Today, Iran whose population exceeds 82 million (18th in the world), live on a land with an area of around 1,650,000 km2 (17th in the world). It has 10 percent of the world’s oil reserves, 15 percent of the world’s natural gas reserves (2nd in the world). Furthermore, despite of its bad governance and rulers’ adventurism, it is the world’s 7th largest oil producer and second exporter among OPEC members.

Given the above, the Iranian society seems to have had enough; its youth is angry as it feels deep national and cultural alienation.

Burning the portraits of “The Supreme Guide”, demonstrating against him and his authority is not an ordinary development. One must not make light, either, of the bitterness deeply felt by millions, and is expected to get worse, as American sanctions bite, considering that they are intended to remind the Iranians that their country’s resources must be used to improve their lives rather than spent in military adventures oversees.

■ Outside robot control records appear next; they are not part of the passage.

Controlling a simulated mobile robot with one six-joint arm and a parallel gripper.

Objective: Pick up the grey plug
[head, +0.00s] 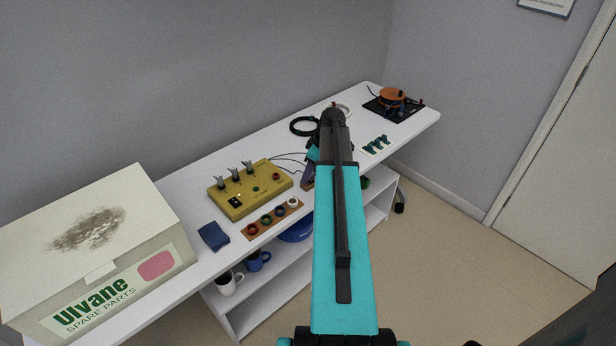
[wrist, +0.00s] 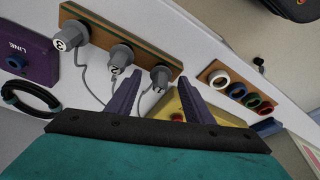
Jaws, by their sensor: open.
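Three grey plugs stand in a row on a wooden board (wrist: 92,22) in the wrist view: one at upper left (wrist: 70,35), a middle one (wrist: 119,57) and one at the right end (wrist: 160,77). Each has a white mark on its cap and a grey cable. My gripper (wrist: 161,76) is open, with two purple fingers. The right-end plug shows between its fingertips; nothing shows it gripped, and I cannot tell the depth gap.
A yellow box (head: 262,189) stands left of my arm. A board of coloured rings (wrist: 228,94), a purple LINE box (wrist: 25,60) and a black cable coil (wrist: 20,103) are near. A large carton (head: 120,235) fills the shelf's left end.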

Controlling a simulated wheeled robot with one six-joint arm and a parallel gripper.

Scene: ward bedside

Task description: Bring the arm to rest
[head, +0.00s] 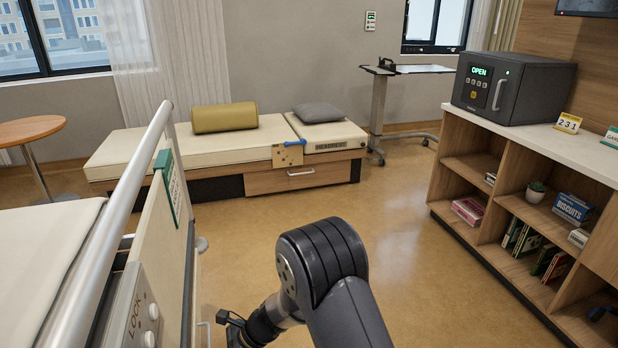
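My arm (322,262) rises from the bottom middle of the head view, with its dark elbow joint uppermost. From the elbow, a link bends down and to the left towards a small dark wrist part (237,328) at the bottom edge. The wrist is close to the bed's side panel on the left; whether they touch cannot be told. My gripper's fingers are out of view below the frame, so what they hold, if anything, is hidden.
A bed with a metal rail (112,220) and side panel (165,262) fills the left. A wooden shelf unit (470,165) with a dark box reading OPEN (512,88) stands right. A bench (255,150) and a wheeled overbed table (378,100) stand behind. The floor between (415,250) is clear.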

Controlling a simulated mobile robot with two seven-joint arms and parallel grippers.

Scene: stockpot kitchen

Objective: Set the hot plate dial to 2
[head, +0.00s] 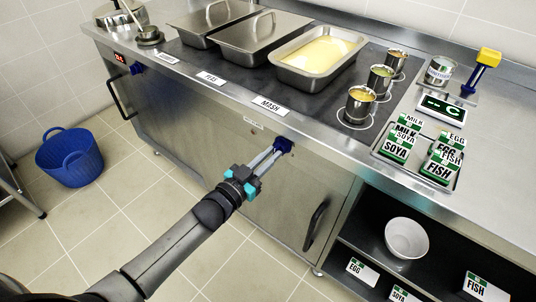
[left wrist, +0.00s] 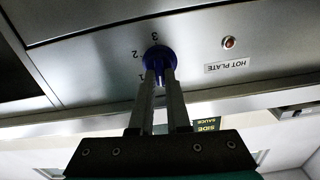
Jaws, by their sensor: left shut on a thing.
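The hot plate dial (head: 285,146) is a blue knob on the steel front panel, below the counter edge. My left gripper (head: 276,152) reaches up to it from the lower left, its two fingers shut on the knob. In the left wrist view the dial (left wrist: 158,54) sits between the fingertips of my left gripper (left wrist: 159,74). Marks 1, 2 and 3 show upside down around the dial's left side. The dial's pointer is hidden or too small to read. A "HOT PLATE" label (left wrist: 227,65) and a red lamp (left wrist: 228,42) are beside it. My right gripper is not in view.
Above the dial, three small metal cups (head: 361,104) stand on the counter. A pan of yellow mash (head: 318,57) and two lidded pans are behind to the left. A cabinet handle (head: 316,225) sticks out below right. A blue basket (head: 69,158) stands on the floor.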

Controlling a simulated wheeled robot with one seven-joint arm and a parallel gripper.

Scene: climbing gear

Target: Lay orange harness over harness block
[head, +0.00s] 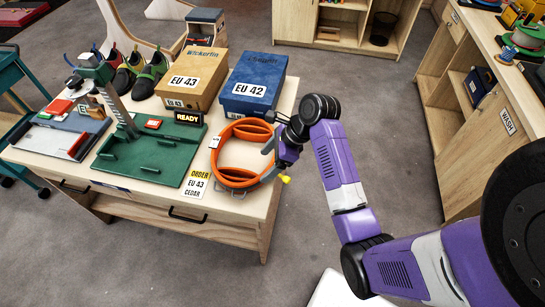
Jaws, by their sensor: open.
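The orange harness (216,158) is at the right end of the wooden table, with one loop toward the back and one toward the front. My gripper (277,158) is at the harness's right side, very close to it, with the jaws open. I cannot tell whether the fingers touch the harness. A yellow piece shows just below the gripper. I cannot make out a separate harness block; a small grey part shows under the front loop, but its shape is mostly hidden.
A green board (150,163) with an upright post lies left of the harness, beside a READY sign (188,118). Boxes marked EU 43 (190,80) and EU 42 (255,85) stand behind. An order card (197,184) lies in front.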

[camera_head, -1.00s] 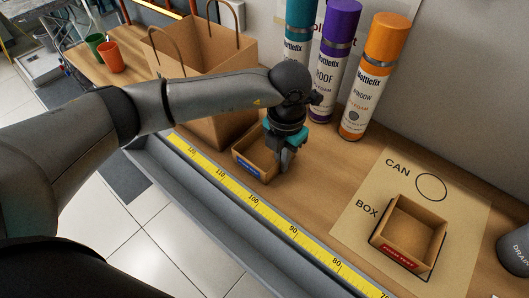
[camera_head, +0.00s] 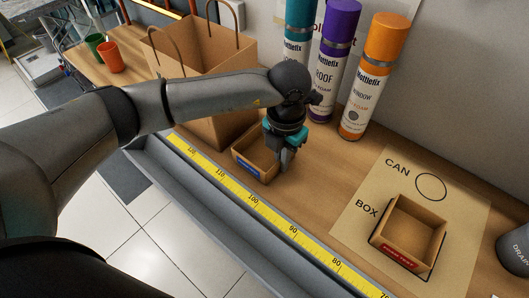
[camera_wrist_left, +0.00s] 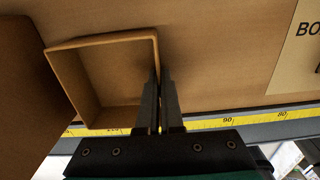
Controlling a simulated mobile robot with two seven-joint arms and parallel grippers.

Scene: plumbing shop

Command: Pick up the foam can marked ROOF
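The foam can marked ROOF (camera_head: 325,75) has a purple cap and a white-and-purple body. It stands upright at the back of the bench against the wall, between a teal can (camera_head: 298,35) and an orange can (camera_head: 366,85). My left gripper (camera_head: 285,168) is low at the bench, in front of the cans and apart from them. In the left wrist view its two fingers (camera_wrist_left: 161,88) are close together, with the right wall of a small open cardboard box (camera_wrist_left: 105,45) between them. That box, with a blue label, also shows in the head view (camera_head: 245,165). My right gripper is not in view.
A paper bag (camera_head: 205,65) stands behind my left arm. A mat (camera_head: 350,225) marked CAN and BOX holds another box (camera_head: 390,255) with a red label. A grey container (camera_head: 515,250) is at the right edge. A yellow ruler (camera_head: 265,212) runs along the front edge.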

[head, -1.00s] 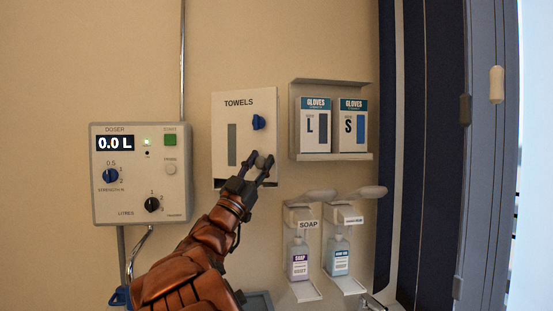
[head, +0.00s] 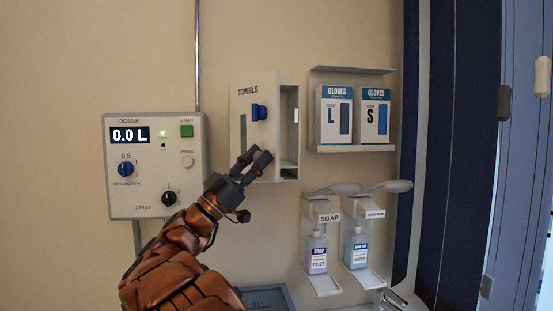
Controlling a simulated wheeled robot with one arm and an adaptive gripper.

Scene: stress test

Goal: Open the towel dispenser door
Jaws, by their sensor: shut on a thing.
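The towel dispenser (head: 290,172) is on the wall, a pale box. Its door (head: 243,108), labelled TOWELS, stands partly open. The door is swung out toward the left, with its right edge away from the box. A dark opening into the box shows to the right of the door. A blue knob (head: 259,112) is on the door's upper right. My gripper (head: 254,157) is at the door's lower right, shut on the door's grey knob. The fingers mostly hide that knob.
A doser unit (head: 154,204) is on the wall at left. A glove holder (head: 352,148) with two boxes hangs to the right. Soap dispensers (head: 318,250) with projecting levers hang below it. A dark blue striped panel (head: 453,150) stands at far right.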

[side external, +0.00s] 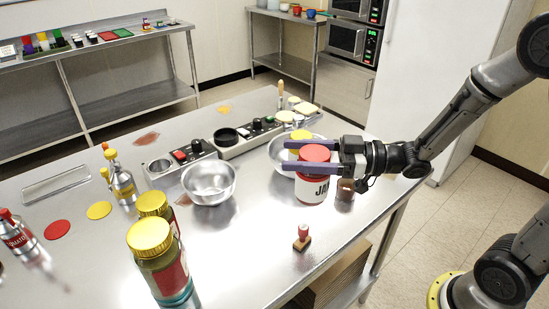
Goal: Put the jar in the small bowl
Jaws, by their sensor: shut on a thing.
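The jar (317,190) has a red lid and a pale label with dark letters, partly hidden by a finger. My gripper (287,168) comes in from the right, with its two long purple fingers on either side of the jar, shut on it. The jar is upright; I cannot tell whether its base touches the table. The small bowl (209,187), shiny steel, stands on the table to the left of the jar and looks empty. A wider steel bowl (277,156) sits behind the jar, partly hidden by it and my gripper.
A small brown bottle (345,190) stands close to the jar's right. A wooden stamp (302,237) stands in front. Large yellow-lidded jars (151,240) stand at front left. A control panel (245,137) lies behind the bowls. The table between jar and small bowl is clear.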

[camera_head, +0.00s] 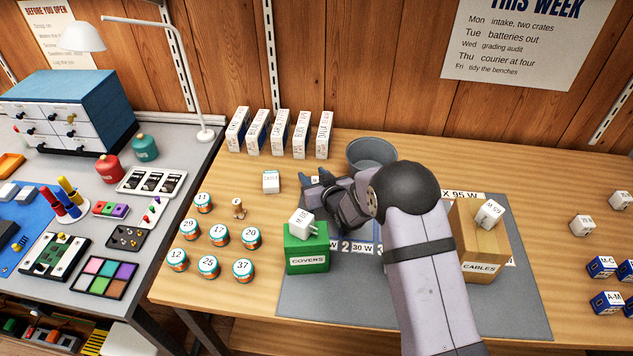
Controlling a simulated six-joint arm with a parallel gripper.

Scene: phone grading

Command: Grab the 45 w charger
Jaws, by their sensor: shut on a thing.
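My gripper (318,188) is above the bench, left of the grey bucket, and shut on a small white block (314,180). The jaws hide most of the block, so I cannot read its marking. A white charger (302,223) with dark lettering and prongs lies tilted on the green COVERS box (307,255). Another white charger (489,213) lies on the cardboard CABLES box (484,245). A white block (271,182) with small lettering stands on the bench left of my gripper. I cannot make out a 45 W marking on any of them.
A grey mat (330,302) with wattage labels lies under the boxes, partly hidden by my arm. Several numbered jars (220,235) stand at left, white upright boxes (279,133) behind. The grey bucket (371,153) stands behind my gripper. Blue boxes (606,302) stand at right.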

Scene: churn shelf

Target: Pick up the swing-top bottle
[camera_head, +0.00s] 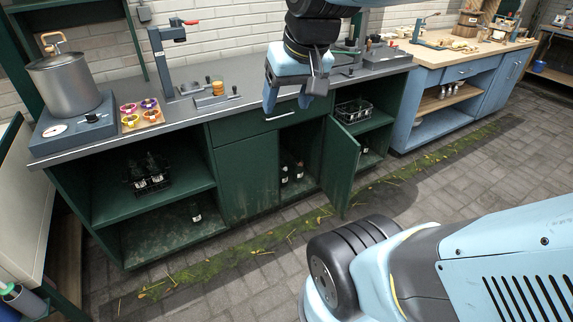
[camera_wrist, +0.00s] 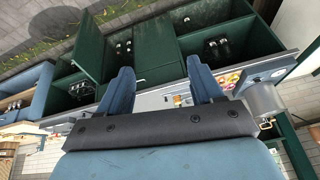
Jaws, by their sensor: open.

The suppression of “The Green Revolution” and imposing restrictions on all forms of protests or oppositions are well-known to Iranians. They are also aware – especially, the young men and women – that the IRGC organizations are both largely responsible for suppressing their freedom and ambitions, protecting financial and political corruption, and directing foreign military adventures.

It is true that sanctions may for a while increase the people’s suffering, but they are expected to encourage those with a vested interest in change, and prompt them to make a stand.

Iran’s great resources belong to its people, not to its “generals” and their projects. So if the suffering is clear, so are the choices.